▶ _Written problem_
Only the number is wanted: count the lines that include the word "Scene".

▶ _Manipulation episode records_
..........

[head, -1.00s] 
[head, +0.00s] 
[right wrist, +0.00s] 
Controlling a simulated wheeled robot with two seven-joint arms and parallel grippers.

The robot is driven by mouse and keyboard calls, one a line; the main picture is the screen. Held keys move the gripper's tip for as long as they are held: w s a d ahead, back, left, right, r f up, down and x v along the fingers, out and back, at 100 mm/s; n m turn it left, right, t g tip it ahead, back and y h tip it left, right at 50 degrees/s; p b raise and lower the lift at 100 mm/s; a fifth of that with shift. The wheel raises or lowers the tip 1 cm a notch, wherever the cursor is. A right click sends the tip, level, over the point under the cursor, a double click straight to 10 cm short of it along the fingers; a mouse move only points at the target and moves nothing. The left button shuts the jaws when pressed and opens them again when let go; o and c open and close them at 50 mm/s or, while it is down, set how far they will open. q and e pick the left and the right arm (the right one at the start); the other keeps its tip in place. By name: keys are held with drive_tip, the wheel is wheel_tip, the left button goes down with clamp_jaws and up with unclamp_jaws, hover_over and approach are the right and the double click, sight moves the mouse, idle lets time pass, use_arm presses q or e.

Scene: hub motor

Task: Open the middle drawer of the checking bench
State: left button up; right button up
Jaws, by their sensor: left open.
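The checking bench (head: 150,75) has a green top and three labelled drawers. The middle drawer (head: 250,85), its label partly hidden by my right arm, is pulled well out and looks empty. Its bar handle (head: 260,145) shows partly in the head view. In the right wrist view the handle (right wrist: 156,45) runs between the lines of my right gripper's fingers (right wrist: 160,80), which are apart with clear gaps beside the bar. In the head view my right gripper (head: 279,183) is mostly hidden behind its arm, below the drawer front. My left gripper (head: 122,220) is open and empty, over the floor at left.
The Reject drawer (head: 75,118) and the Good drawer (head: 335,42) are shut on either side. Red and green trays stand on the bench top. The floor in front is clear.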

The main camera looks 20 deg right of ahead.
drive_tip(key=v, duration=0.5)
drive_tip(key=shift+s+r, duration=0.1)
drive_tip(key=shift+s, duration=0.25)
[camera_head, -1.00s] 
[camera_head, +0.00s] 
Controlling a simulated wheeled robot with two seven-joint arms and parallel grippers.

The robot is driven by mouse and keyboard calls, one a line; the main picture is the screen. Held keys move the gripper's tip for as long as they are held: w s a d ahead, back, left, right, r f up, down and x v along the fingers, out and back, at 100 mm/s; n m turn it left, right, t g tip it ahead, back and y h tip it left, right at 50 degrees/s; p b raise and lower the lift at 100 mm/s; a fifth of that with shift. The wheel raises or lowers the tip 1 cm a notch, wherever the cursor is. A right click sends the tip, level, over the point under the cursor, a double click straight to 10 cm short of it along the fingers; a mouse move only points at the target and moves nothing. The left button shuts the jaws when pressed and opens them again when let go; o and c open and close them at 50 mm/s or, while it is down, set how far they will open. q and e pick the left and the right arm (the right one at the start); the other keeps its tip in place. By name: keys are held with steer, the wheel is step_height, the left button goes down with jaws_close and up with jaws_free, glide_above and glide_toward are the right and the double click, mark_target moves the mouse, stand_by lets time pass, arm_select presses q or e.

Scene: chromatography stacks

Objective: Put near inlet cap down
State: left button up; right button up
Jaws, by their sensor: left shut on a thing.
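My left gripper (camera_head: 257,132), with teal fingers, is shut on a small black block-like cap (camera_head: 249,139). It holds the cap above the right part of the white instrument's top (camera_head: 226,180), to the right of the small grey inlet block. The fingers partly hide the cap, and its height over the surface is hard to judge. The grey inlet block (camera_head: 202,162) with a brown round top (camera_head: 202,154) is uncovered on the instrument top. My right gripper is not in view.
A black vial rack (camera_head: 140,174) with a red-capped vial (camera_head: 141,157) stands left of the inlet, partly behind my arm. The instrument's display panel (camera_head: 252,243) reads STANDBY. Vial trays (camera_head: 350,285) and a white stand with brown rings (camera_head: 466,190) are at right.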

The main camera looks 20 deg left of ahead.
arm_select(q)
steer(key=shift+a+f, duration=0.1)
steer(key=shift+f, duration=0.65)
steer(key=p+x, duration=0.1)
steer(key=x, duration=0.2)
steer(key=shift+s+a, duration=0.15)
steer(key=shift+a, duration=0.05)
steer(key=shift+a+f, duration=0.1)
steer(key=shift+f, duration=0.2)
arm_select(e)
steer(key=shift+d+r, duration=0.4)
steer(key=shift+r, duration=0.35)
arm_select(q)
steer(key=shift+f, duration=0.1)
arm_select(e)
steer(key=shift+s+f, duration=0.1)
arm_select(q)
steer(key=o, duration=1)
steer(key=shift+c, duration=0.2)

..........

▶ _Solution to this problem_
2